• **EXERCISE TASK**
Everything from the first line down to the line containing "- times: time" should be reproduced exactly; please include nothing else.

• **Rows about robot tasks**
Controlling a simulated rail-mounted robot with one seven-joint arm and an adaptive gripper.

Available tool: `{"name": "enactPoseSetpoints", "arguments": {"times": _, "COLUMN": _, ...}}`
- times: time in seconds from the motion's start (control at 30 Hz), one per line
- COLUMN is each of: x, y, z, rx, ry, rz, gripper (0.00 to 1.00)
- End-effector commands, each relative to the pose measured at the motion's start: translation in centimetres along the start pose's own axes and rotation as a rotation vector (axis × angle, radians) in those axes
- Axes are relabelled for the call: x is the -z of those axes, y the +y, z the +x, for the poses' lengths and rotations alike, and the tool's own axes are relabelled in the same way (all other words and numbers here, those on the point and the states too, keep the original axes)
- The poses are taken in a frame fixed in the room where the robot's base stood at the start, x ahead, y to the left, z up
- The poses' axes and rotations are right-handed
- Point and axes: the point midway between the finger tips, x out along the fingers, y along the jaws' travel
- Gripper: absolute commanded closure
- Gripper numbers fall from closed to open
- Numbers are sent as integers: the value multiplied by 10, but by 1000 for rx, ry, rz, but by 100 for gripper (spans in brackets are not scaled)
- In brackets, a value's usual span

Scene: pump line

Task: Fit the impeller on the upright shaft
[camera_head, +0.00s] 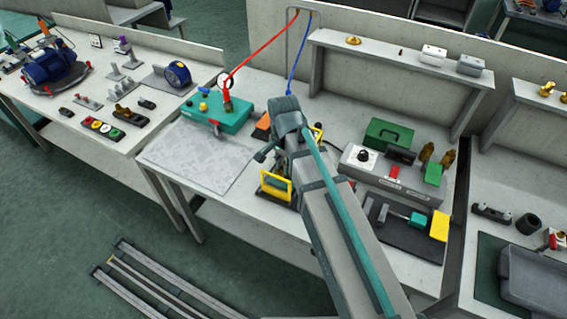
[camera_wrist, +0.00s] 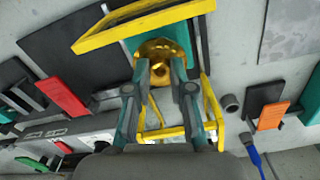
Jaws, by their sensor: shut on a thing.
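A gold, rounded impeller (camera_wrist: 162,48) is between the fingertips of my gripper (camera_wrist: 161,75) in the wrist view. My gripper is shut on it. A yellow frame (camera_wrist: 130,30) with teal parts surrounds the impeller and fingers in this view. In the head view the yellow frame (camera_head: 273,190) stands on the middle bench, beside my arm. My arm hides the gripper and impeller there. The upright shaft is not visible in either view, and I cannot tell whether the impeller touches it.
An orange block (camera_wrist: 272,116), a grey ring (camera_wrist: 230,103) and a red block (camera_wrist: 62,97) lie around the frame. A grey control box (camera_head: 372,166) is right. A pale mat (camera_head: 195,156) is clear.

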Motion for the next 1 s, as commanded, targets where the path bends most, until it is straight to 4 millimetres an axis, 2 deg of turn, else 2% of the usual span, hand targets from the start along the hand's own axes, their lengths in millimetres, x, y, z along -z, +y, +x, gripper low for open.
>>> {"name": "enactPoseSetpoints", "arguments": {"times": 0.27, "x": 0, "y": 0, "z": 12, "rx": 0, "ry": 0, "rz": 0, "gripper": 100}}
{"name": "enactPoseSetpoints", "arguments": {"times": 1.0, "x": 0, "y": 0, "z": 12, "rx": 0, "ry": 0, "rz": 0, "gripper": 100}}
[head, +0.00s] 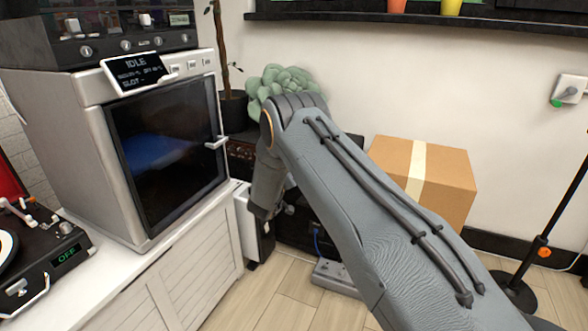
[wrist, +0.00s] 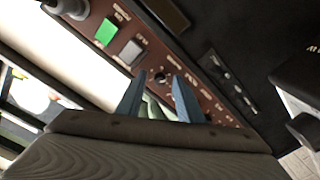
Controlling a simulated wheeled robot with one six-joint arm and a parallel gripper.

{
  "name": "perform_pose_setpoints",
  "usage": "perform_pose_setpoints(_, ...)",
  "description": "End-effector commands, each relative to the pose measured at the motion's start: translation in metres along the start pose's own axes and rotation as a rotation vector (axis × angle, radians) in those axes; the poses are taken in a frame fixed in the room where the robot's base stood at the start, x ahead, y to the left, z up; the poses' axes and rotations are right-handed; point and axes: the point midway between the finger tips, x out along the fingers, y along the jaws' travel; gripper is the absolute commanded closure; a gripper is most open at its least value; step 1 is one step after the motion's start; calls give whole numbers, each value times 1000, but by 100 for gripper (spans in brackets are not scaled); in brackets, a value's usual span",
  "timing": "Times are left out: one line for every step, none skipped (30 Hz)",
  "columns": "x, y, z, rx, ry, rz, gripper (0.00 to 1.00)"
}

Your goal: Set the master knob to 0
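In the wrist view a dark red-brown control panel (wrist: 205,95) runs diagonally, with small pale labels too blurred to read. A small dark round knob (wrist: 160,78) sits on it, just beyond and between the tips of my gripper (wrist: 159,76). The two blue-grey fingers stand apart, with a gap on either side of the knob; I cannot tell how near they are in depth. I cannot read whether this is the master knob, or its setting. In the head view my arm hides most of the dark unit (head: 241,158), and my fingers are not visible.
A lit green button (wrist: 106,32) and a grey button (wrist: 131,52) sit beside the knob. In the head view a white cabinet with an oven-like machine (head: 165,160) stands left.

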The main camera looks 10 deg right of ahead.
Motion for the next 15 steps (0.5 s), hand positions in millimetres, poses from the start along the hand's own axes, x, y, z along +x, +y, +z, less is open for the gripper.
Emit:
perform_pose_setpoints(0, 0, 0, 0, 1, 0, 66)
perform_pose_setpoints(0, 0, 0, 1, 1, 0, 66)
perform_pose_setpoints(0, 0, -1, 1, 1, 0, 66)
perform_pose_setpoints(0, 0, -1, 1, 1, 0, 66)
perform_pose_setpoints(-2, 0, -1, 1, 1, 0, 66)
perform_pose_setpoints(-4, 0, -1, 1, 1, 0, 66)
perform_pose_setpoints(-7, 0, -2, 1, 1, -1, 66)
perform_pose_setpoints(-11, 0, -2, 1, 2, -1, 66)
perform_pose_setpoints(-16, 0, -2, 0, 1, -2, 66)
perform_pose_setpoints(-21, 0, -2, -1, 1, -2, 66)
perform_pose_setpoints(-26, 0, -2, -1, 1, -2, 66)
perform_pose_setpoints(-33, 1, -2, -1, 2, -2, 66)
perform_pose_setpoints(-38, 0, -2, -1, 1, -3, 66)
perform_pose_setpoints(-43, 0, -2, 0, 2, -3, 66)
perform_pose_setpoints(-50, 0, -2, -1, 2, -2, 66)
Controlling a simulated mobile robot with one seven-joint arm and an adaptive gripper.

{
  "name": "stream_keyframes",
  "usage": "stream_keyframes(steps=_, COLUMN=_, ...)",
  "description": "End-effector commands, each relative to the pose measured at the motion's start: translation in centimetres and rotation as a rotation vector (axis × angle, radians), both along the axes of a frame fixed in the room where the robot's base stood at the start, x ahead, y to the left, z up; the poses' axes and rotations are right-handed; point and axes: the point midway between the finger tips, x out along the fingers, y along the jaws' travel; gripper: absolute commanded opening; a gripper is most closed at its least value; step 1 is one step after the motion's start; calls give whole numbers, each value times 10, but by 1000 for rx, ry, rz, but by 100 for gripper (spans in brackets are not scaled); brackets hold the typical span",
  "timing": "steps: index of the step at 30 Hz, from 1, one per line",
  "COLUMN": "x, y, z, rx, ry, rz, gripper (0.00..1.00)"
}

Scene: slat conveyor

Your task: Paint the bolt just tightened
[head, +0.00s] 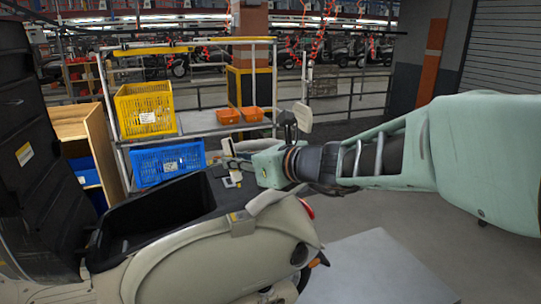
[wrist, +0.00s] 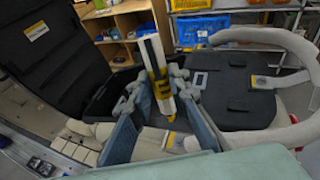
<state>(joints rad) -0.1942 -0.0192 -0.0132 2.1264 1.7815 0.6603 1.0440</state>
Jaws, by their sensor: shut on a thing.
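My gripper (wrist: 160,92) is shut on a white and yellow marker-like tool (wrist: 152,54) with a dark stripe. The tool stands up between the two fingers, slightly tilted. In the head view my gripper (head: 238,168) is above the rear of a cream scooter (head: 185,262), and the tool is hard to make out there. The scooter's black seat (head: 22,150) is raised, and its dark storage well (head: 155,215) is open. The wrist view shows a grey metal plate (wrist: 201,82) on the black rear part (wrist: 240,105). I cannot make out a bolt or any paint.
Behind the scooter is a rack with a yellow crate (head: 147,112), a blue crate (head: 168,163) and orange bins (head: 228,116). A wooden shelf (head: 93,145) stands at left. A cream grab rail (wrist: 278,45) curves around the rear part.

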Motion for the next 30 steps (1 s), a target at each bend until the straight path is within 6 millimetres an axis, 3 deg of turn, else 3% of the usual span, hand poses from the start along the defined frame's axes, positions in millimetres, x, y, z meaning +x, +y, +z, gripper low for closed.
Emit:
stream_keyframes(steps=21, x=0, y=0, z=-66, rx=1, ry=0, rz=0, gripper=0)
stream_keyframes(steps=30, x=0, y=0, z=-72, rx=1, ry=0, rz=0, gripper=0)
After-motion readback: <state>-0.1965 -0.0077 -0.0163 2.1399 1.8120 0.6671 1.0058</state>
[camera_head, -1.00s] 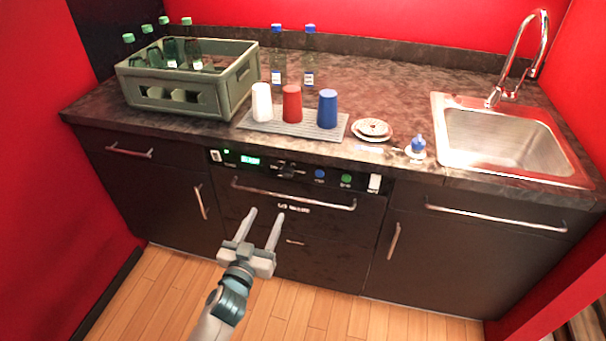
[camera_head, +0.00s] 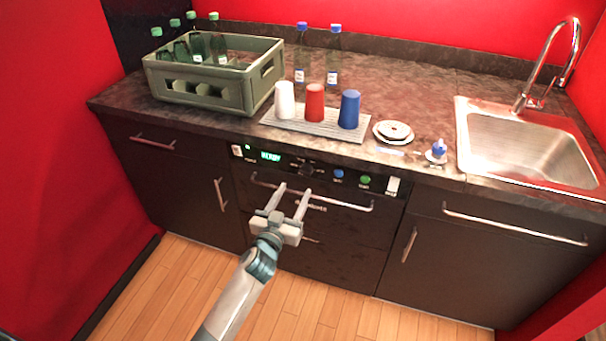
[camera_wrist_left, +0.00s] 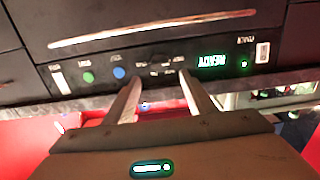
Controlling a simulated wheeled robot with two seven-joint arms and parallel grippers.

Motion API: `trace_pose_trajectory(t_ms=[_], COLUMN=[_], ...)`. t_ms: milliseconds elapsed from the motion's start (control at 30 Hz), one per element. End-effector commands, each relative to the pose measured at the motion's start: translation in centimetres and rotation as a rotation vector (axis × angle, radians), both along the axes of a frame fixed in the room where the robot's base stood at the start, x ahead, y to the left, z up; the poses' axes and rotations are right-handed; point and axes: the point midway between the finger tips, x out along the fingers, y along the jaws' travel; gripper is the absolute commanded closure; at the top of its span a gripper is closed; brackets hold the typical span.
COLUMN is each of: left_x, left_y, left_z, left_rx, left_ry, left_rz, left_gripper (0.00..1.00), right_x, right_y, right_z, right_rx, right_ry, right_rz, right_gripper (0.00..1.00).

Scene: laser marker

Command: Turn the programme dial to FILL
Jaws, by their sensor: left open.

• **THE SOLUTION**
Controlling a simulated rail-mounted robot with one seven-joint arm and an adaptive gripper.

Available tool: `{"name": "enactPoseSetpoints", "arguments": {"times": _, "COLUMN": _, ...}}`
- times: time in seconds from the motion's start (control at 30 Hz), one per line

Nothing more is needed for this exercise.